ソウル市内の自宅で10日、死亡しているのが見つかった北朝鮮の元朝鮮労働党書記の黄長ヨプ(ファンジャンヨプ)氏は、1997年の韓国亡命後、金正日(キムジョンイル)総書記の独裁体制批判の急先鋒(きゅうせんぽう)に立った。
北朝鮮から暗殺目的で工作員を送り込まれるなど命を狙われながら、舌鋒(ぜっぽう)が緩むことはなかった。
10月初めに黄氏に会った関係者によると、87歳の高齢にもかかわらず元気そうだったという。

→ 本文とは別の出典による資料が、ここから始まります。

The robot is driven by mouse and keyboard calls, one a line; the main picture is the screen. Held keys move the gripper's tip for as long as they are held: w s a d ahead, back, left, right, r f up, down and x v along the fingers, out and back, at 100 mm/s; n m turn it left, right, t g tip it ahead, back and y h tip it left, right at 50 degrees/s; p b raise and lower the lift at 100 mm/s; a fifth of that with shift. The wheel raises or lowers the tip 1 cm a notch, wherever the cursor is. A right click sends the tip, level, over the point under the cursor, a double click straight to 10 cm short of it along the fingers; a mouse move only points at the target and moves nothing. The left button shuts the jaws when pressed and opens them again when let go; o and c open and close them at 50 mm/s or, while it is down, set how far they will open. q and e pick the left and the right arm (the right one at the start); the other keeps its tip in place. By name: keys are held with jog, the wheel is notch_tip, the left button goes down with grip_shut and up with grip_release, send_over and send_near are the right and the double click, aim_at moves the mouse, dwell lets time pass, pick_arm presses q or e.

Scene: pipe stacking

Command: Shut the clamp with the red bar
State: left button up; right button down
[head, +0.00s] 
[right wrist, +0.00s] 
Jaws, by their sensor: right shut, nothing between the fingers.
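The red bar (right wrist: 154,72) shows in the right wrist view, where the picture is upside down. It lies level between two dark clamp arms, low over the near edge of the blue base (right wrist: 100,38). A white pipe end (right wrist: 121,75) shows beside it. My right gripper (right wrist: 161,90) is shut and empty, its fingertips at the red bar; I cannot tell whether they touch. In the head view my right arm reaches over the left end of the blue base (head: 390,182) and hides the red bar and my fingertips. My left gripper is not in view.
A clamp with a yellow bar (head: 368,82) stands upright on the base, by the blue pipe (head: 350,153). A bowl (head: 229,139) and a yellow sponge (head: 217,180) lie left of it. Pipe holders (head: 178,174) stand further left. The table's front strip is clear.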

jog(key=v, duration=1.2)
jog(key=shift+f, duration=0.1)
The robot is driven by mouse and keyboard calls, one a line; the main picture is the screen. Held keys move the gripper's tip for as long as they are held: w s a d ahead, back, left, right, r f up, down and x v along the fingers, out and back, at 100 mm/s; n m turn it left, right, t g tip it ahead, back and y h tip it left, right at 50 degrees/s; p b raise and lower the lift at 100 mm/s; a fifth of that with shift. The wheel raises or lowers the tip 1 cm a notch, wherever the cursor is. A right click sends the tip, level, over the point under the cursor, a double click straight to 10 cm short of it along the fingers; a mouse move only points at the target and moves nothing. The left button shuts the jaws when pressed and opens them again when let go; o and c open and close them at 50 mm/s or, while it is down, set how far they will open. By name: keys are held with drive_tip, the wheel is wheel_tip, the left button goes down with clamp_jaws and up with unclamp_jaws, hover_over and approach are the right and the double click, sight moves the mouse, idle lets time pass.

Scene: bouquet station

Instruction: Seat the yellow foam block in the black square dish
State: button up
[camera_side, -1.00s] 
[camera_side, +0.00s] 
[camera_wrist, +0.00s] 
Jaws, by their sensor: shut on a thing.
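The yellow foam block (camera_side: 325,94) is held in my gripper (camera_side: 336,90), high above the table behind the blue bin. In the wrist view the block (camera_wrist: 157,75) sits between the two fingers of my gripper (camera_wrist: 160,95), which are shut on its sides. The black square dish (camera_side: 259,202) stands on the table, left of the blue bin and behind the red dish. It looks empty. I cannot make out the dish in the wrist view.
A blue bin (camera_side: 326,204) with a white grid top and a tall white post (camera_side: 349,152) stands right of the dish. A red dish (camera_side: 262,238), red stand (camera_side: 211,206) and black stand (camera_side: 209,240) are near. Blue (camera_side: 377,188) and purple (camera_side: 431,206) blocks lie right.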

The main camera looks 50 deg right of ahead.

9月28日の朝鮮労働党代表者会について、金総書記の後継者が三男の金正恩(キムジョンウン)氏に確定しても、「北朝鮮は変わらないだろう」と述べ、「今後も批判を続けていく」と強調していたという。
黄氏は故金日成(キムイルソン)主席の側近として北朝鮮の国家指導原理「主体思想」を体系化し、要職を歴任したトップエリートだった。
しかし、北朝鮮が「人民を餓死状態に置きながら改革開放を拒否し、戦争準備に没頭している」として、97年、韓国に亡命した。
講演や執筆活動では、「金正日政権は暴圧政権」「破廉恥な国際犯罪集団」などと、厳しい北朝鮮批判を展開してきた。
北朝鮮からは、「裏切り者」呼ばわりされ、殺害予告などの脅迫を度々受けた。
韓国の情報機関、国家情報院は24時間態勢で厳重な警護を行っていた。
今年4月には、黄氏を殺害する目的で北朝鮮工作員2人が脱北者になりすまし、韓国に入国したとして、韓国当局が摘発した。
関係者によると、黄氏はこの時も「私の使命は独裁体制を打倒することだ。命を狙われても怖くない」と平然と言ってのけたという。